Et voici ce que déclarait le responsable de cette manifestation « musclée », le 1° avril 2003, une semaine avant les élections du CFCM à Nicholas Sarkozy, alors ministre de l’intérieur, lors d’une rencontre avec le conseil des imams de France : « Les imams sont les oubliés de la consultation… Ils se réunissent aujourd’hui pour évoquer un certain nombre de questions liées à leur statut. Nous espérons que le ministre saura les entendre ».

D’une certaine façon, lorsqu’il disait que la reconnaissance publique des organisations islamiques par le moyen de la création du CFCM permettrait de canaliser les dérives intégristes, Sarkozy n’avait peut-être pas tout à fait tort. Ce qu’il n’a pas prévu, c’est que les frustrations des laissés pour compte de toute cette opération pouvaient conduire au résultat inverse. Comme quoi, au lieu d’être une affaire de conviction, la radicalité et l’outrance ne sont parfois qua la manifestation d’un dépit.

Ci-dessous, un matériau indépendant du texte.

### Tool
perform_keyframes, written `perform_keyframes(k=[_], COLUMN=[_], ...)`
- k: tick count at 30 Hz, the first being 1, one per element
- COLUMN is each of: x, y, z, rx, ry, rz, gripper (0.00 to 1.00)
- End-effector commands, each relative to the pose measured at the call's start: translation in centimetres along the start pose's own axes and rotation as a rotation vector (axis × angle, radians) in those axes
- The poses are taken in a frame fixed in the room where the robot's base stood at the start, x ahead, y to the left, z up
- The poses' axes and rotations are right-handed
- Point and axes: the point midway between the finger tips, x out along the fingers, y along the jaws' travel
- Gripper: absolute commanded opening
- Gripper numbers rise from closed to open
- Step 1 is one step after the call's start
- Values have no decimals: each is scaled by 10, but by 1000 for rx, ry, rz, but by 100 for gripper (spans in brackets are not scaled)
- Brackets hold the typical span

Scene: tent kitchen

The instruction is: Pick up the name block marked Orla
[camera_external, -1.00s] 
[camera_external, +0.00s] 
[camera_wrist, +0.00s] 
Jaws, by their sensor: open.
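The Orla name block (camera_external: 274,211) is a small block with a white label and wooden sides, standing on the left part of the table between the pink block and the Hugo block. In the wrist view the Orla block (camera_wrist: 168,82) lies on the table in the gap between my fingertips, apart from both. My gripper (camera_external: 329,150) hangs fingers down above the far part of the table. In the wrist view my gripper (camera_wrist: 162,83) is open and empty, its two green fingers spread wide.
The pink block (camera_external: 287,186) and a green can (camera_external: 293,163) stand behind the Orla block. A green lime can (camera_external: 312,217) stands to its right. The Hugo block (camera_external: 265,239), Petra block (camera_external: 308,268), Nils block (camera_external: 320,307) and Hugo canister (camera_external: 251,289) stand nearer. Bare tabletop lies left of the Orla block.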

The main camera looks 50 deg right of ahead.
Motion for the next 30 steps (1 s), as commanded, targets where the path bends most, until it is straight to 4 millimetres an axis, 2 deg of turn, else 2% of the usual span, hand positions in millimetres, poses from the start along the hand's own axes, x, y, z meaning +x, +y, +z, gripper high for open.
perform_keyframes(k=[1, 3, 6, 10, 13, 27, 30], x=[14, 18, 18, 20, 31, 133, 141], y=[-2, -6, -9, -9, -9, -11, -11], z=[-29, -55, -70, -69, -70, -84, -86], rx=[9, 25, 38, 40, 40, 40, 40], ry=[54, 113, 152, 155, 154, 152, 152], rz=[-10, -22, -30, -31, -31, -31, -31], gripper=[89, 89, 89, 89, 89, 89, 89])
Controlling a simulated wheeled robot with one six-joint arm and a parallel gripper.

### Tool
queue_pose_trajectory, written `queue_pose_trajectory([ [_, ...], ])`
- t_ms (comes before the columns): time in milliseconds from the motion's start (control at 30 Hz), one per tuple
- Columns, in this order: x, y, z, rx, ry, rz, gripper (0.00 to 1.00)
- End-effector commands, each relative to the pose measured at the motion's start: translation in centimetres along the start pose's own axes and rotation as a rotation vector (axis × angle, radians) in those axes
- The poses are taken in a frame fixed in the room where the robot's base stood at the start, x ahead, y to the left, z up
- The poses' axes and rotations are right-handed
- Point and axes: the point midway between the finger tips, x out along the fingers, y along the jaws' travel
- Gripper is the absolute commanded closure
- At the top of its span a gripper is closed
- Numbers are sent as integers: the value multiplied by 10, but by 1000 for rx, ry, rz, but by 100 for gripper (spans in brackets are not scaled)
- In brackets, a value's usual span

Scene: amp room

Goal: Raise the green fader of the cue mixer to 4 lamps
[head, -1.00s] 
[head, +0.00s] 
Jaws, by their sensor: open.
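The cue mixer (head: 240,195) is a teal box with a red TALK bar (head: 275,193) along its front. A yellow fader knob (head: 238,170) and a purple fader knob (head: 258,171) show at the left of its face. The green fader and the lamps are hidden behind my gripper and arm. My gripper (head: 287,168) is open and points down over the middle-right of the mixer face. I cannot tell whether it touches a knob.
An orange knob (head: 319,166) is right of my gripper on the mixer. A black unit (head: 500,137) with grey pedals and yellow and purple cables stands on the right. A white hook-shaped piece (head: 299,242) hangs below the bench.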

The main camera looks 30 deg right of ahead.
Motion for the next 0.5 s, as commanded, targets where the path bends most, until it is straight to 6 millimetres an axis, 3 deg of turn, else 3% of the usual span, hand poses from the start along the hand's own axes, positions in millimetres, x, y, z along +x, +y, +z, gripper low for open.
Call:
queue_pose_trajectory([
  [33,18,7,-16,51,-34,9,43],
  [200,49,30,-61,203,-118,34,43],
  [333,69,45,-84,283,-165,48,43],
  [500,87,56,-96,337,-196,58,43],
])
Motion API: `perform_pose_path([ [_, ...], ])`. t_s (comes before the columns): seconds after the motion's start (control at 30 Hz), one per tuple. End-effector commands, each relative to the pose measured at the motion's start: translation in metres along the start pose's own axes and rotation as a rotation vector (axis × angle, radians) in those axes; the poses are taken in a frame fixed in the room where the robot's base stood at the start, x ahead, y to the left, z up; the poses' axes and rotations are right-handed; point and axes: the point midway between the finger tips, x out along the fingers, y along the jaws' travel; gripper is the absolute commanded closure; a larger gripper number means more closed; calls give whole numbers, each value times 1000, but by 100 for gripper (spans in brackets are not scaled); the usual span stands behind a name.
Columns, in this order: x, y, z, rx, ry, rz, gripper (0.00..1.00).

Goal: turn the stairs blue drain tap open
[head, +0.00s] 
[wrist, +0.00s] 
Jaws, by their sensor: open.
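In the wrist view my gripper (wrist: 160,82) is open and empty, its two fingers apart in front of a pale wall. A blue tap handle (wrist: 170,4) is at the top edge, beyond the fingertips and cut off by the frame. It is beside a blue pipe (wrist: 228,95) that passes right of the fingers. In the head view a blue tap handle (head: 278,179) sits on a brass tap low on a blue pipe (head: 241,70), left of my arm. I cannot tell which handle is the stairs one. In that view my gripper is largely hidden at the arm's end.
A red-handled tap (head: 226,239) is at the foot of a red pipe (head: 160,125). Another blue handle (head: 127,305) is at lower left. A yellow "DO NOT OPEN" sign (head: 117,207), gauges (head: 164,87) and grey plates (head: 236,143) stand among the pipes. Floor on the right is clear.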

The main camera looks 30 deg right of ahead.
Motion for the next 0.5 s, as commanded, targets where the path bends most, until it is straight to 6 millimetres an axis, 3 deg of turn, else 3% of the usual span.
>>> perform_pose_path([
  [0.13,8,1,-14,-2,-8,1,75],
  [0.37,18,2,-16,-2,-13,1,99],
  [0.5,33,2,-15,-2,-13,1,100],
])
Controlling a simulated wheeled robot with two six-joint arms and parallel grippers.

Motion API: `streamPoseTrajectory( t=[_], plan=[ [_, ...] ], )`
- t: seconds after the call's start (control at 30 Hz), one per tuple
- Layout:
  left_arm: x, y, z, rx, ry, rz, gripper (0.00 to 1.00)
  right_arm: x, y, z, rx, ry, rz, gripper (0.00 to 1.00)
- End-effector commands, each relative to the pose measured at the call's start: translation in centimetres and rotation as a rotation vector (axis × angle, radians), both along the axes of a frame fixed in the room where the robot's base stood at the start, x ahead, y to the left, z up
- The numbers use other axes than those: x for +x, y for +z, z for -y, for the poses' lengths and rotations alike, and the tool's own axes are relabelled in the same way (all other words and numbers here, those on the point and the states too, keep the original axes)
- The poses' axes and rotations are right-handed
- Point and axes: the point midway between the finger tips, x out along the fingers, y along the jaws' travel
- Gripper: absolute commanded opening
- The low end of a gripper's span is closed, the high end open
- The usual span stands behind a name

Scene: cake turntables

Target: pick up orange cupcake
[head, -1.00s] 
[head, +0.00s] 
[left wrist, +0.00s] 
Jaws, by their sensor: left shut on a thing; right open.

Quant au conflit israélien, il continuera d’alimenter, tant que durera le calvaire du peuple de Gaza, la surenchère à laquelle se livrent ceux qui ont pris la religion comme otage pour parvenir à leurs fins. La cause palestinienne est devenue l’alibi, l’instrument par excellence de tous les démagogues en manque de légitimité, une technique de culpabilisation à l’efficacité avérée, une autre façon de jeter l’anathème, à tel point qu’il n’est plus nécessaire de dire qu’un tel est un mauvais musulman, ou pire, un apostat, il suffit de l’accuser d’intelligence avec l’ennemi israélien, et le tour est joué.

Et que disent les responsables du CFCM sur cet incident ? Absolument rien. Il faut croire qu’ils sont dépassés par leurs propres ambitions de représentation.